Feature parity and key differences
Understanding the architectural differences between Synapse and Fabric is critical for planning. The following tables highlight key differences in compute architecture and Spark capabilities.
For the full comparison, see Compare Fabric and Azure Synapse Spark: Key Differences.
Compute and architecture
| Capability | Azure Synapse | Microsoft Fabric |
|---|---|---|
| Deployment model | PaaS (configure and manage resources) | SaaS (capacity-based, no infrastructure management) |
| Compute model | Spark pools (node-based); requires minimum 3 nodes | Capacity Units (CU) shared across all workloads; Spark pools as config templates; single-node execution supported; Autoscale Billing for Spark (pay-per-use, similar to Synapse model) |
| Spark engine | Synapse Spark pools (Spark 3.4, 3.5); GPU pools supported | Fabric Spark (Runtime 1.2/1.3/2.0: Spark 3.4–4.0); no GPU support; runs on latest-generation hardware for improved performance |
| Scaling | Node autoscale for Spark (min 3 nodes) | Node autoscale for Spark (single-node minimum); capacity-based scaling |
| Session startup | Pool-based; cold start for new clusters | Starter Pools (seconds-level startup); Custom Live Pools; High Concurrency mode |
| Cost model | Per-node-hour (Spark); pause/resume | Two options: (1) Fabric Spark uses a Capacity Unit (CU)-based shared consumption model, or (2) Autoscale Billing for Spark – pay as you go Spark mode |
Spark: Synapse Spark vs.

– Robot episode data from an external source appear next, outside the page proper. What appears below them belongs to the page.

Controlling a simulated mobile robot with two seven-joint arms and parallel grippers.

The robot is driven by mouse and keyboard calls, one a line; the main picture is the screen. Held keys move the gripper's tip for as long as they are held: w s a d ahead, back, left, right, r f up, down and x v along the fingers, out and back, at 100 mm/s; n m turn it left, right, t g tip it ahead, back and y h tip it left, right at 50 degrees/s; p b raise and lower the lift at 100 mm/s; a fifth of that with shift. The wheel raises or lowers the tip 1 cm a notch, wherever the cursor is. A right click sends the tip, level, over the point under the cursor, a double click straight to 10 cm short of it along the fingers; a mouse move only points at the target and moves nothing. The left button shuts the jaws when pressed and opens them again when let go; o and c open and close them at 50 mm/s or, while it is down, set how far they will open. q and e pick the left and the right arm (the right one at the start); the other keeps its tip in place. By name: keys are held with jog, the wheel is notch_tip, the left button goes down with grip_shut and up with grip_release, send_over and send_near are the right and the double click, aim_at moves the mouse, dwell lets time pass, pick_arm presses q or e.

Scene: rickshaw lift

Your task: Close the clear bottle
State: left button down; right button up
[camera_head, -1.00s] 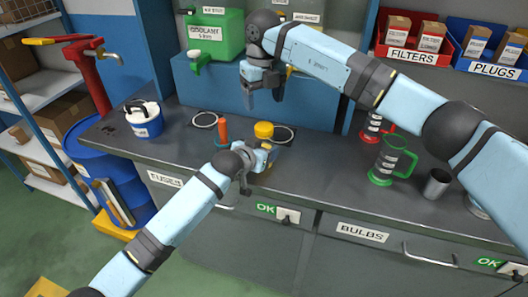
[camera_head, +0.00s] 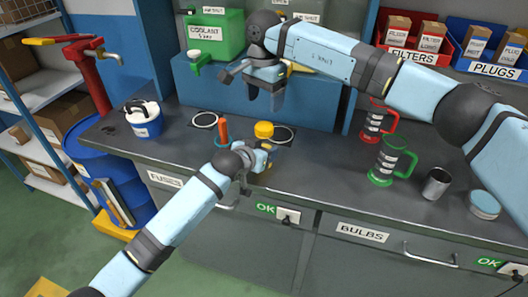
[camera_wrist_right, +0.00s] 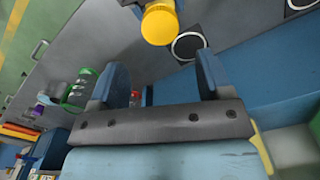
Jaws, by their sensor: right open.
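The clear bottle (camera_head: 269,149) stands near the front of the grey bench, partly hidden by my left gripper. A yellow cap (camera_head: 264,130) sits at its top; whether it is tightened cannot be told. The cap also shows in the right wrist view (camera_wrist_right: 159,25). My left gripper (camera_head: 261,160) is at the bottle's side, low down; its fingers overlap the bottle and their grip is unclear. My right gripper (camera_head: 264,95) is open and empty, above and behind the cap, pointing down. In the right wrist view its two fingers (camera_wrist_right: 158,82) are spread wide, with the cap beyond them.
An orange-handled item (camera_head: 223,130) stands left of the bottle. Two ring marks lie behind. A blue-white bucket (camera_head: 145,120) is at the left. A green-handled jug (camera_head: 385,162), a red-handled jug (camera_head: 373,122), a metal cup (camera_head: 436,184) and a round tin (camera_head: 485,204) are at the right.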

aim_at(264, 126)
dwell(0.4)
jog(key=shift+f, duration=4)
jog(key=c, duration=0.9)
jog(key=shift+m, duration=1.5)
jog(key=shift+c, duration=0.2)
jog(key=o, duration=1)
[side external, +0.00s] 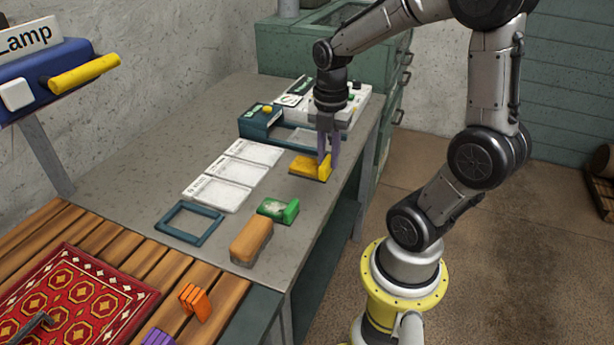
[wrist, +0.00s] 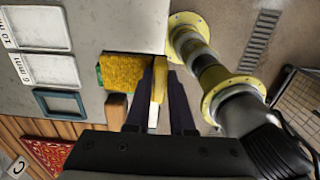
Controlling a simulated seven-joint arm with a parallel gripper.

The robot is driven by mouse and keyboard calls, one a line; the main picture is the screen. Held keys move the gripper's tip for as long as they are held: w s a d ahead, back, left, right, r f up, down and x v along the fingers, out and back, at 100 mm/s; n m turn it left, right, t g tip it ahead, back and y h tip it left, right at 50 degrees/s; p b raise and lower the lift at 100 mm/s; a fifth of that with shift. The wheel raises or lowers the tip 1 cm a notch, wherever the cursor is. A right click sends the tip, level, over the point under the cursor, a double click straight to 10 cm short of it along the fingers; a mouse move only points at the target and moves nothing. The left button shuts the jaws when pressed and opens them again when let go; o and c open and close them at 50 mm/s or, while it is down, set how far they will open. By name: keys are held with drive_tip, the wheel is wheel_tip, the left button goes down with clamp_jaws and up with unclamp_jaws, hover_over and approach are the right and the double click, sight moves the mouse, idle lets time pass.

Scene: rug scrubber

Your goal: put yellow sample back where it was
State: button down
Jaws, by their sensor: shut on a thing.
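The yellow sample (side external: 310,167) is a flat pad with an upright tab at its right end, near the right edge of the grey table. My gripper (side external: 326,154) points down and is shut on that tab. In the wrist view the yellow sample (wrist: 123,70) extends left from my fingers (wrist: 160,74), with the tab between them. It is low over the table; I cannot tell whether it touches. The green sample (side external: 277,209) lies nearer the camera and is partly hidden behind the yellow one in the wrist view.
A tan block (side external: 251,241) lies in front of the green sample. An empty teal frame (side external: 190,224) and white labelled panels (side external: 216,193) lie to the left. A teal box (side external: 260,121) and white device (side external: 352,104) stand behind. An orange piece (side external: 196,301) sits by the red rug (side external: 75,300).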

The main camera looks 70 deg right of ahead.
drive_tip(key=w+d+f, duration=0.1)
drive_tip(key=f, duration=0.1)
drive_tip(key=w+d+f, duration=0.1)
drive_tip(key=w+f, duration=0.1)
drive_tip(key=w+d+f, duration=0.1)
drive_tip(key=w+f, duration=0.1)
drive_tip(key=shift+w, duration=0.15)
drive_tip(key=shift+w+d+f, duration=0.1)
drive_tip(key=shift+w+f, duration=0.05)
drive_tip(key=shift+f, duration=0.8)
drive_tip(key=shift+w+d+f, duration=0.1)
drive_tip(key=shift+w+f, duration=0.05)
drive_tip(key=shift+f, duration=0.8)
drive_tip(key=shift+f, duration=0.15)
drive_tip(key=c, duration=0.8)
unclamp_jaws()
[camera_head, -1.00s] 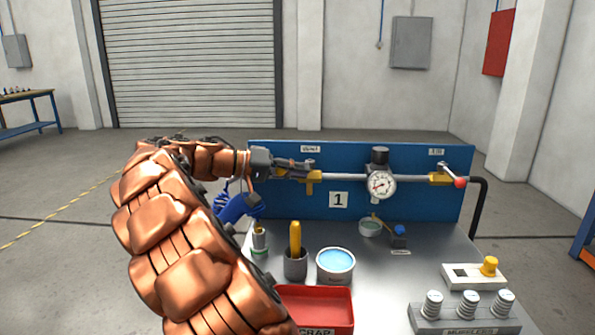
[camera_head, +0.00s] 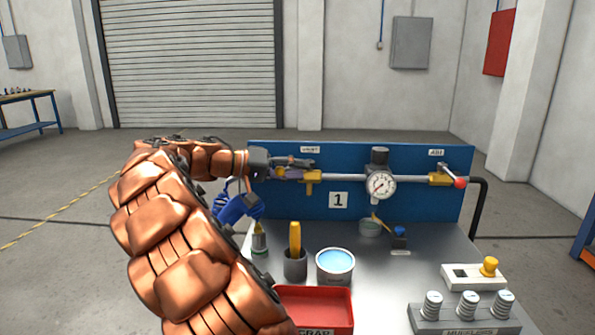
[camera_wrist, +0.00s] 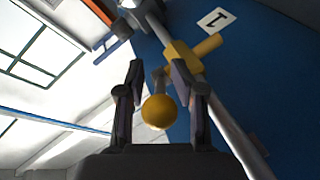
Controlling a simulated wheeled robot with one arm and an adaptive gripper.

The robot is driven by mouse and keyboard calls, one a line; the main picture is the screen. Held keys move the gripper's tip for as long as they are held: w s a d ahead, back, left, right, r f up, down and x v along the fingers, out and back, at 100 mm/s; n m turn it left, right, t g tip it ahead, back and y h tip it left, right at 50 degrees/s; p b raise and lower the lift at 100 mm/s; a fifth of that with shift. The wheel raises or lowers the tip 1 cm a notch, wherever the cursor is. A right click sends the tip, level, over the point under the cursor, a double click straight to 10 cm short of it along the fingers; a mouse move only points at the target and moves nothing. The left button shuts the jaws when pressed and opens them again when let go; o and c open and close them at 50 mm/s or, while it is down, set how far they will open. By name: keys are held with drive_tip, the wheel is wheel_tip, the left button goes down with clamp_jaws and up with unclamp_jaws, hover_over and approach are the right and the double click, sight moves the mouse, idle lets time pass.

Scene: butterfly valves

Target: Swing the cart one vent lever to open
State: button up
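The cart, marked 1, has a blue panel (camera_head: 410,208) with a pipe across it. Under the left label stands a yellow valve body (camera_head: 312,178), the vent valve; it also shows in the wrist view (camera_wrist: 183,56). Its lever ends in a yellow ball knob (camera_wrist: 159,112). My gripper (camera_head: 306,167) is at the pipe's left end. In the wrist view, my gripper's two fingers (camera_wrist: 159,68) stand on either side of the knob, with gaps visible. The fingers are open. In the head view the knob and lever are hidden behind my gripper.
A pressure gauge (camera_head: 380,186) sits mid-pipe. A second valve with a red-knobbed lever (camera_head: 460,183) is at right. Below are a blue spray-like tool (camera_head: 235,208), a cup with a yellow handle (camera_head: 295,262), a blue-filled tin (camera_head: 335,265) and a red tray (camera_head: 315,303).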

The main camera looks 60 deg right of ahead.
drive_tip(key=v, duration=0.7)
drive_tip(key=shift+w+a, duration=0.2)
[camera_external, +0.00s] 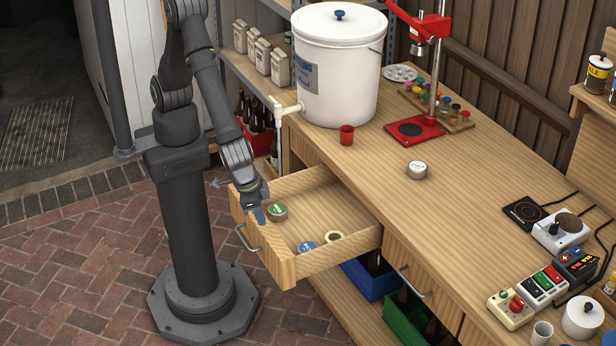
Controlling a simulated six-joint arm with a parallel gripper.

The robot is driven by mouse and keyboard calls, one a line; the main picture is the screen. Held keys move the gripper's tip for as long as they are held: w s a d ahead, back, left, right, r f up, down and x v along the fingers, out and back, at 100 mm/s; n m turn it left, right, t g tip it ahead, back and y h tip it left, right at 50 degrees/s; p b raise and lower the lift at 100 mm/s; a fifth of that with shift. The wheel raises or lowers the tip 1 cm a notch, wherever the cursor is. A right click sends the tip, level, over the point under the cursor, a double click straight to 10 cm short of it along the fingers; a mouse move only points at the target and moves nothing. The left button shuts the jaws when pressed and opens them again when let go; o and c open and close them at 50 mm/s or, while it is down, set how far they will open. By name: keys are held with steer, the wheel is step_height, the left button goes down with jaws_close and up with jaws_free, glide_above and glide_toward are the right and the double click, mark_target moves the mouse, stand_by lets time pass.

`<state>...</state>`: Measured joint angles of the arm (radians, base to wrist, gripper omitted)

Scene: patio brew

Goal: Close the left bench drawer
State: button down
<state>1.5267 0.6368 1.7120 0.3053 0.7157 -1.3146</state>
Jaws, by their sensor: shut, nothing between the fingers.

Fabric Spark
| Capability | Synapse Spark | Fabric Spark |
|---|---|---|
| Spark versions | Spark 3.4 (EOL), 3.5 (Preview). | Spark 3.4 (RT 1.2 EOL), 3.5 (RT 1.3 GA), 4.0 (RT 2.0 Preview) |
| Query acceleration | No native acceleration engine | Native Execution Engine (Velox/Gluten, up to 4x on TPC-DS) |
| Pool model | Fixed pools with max node count per pool; minimum 3 nodes | Starter Pools (seconds-level startup, no configuration needed); Custom Pools for specific node sizes and custom libraries; single-node execution supported |
| Security (network) | Managed virtual network; Private Endpoints | Managed Private Endpoints (MPE); Outbound Access Policies (OAP); Customer-Managed Keys (CMK) |
| GPU support | GPU-accelerated pools available | Not supported |
| High concurrency | Not supported | Supported: multiple notebooks share one Spark session |
| Library management | Pool-level and workspace-level libraries; manual upload of wheels, JARs, tar.gz | Environment-based library management: public feeds (PyPI/Conda) + custom uploads (wheels, JARs). To replicate Synapse workspace-level libraries, create an Environment with the required libraries and set it as the workspace default. All notebooks and SJDs in the workspace inherit it automatically. |
| V-Order | Not available | Write-time Parquet optimization; 40–60% improvement for Power BI Direct Lake and ~10% for SQL analytics endpoint; no Spark read benefit; 15–33% write overhead |
| Optimize Write | Disabled by default | Enabled by default |
| Default table format | Parquet (Delta optional) | Delta Lake (default and required for Lakehouse tables) |
| Hive Metastore | Built-in HMS; external HMS via Azure SQL DB or MySQL (deprecated after Spark 3.4) | Fabric Lakehouse catalog; HMS migration via export/import scripts |
| DMTS in notebooks | Supported | Supported in notebooks; not yet supported in Spark job definitions |
| Managed identity for KV | Supported | Supported in notebooks and Spark job definitions |
| mssparkutils | Full library (fs, credentials, notebook, env, lakehouse) | notebookutils (similar API; some differences in method names) |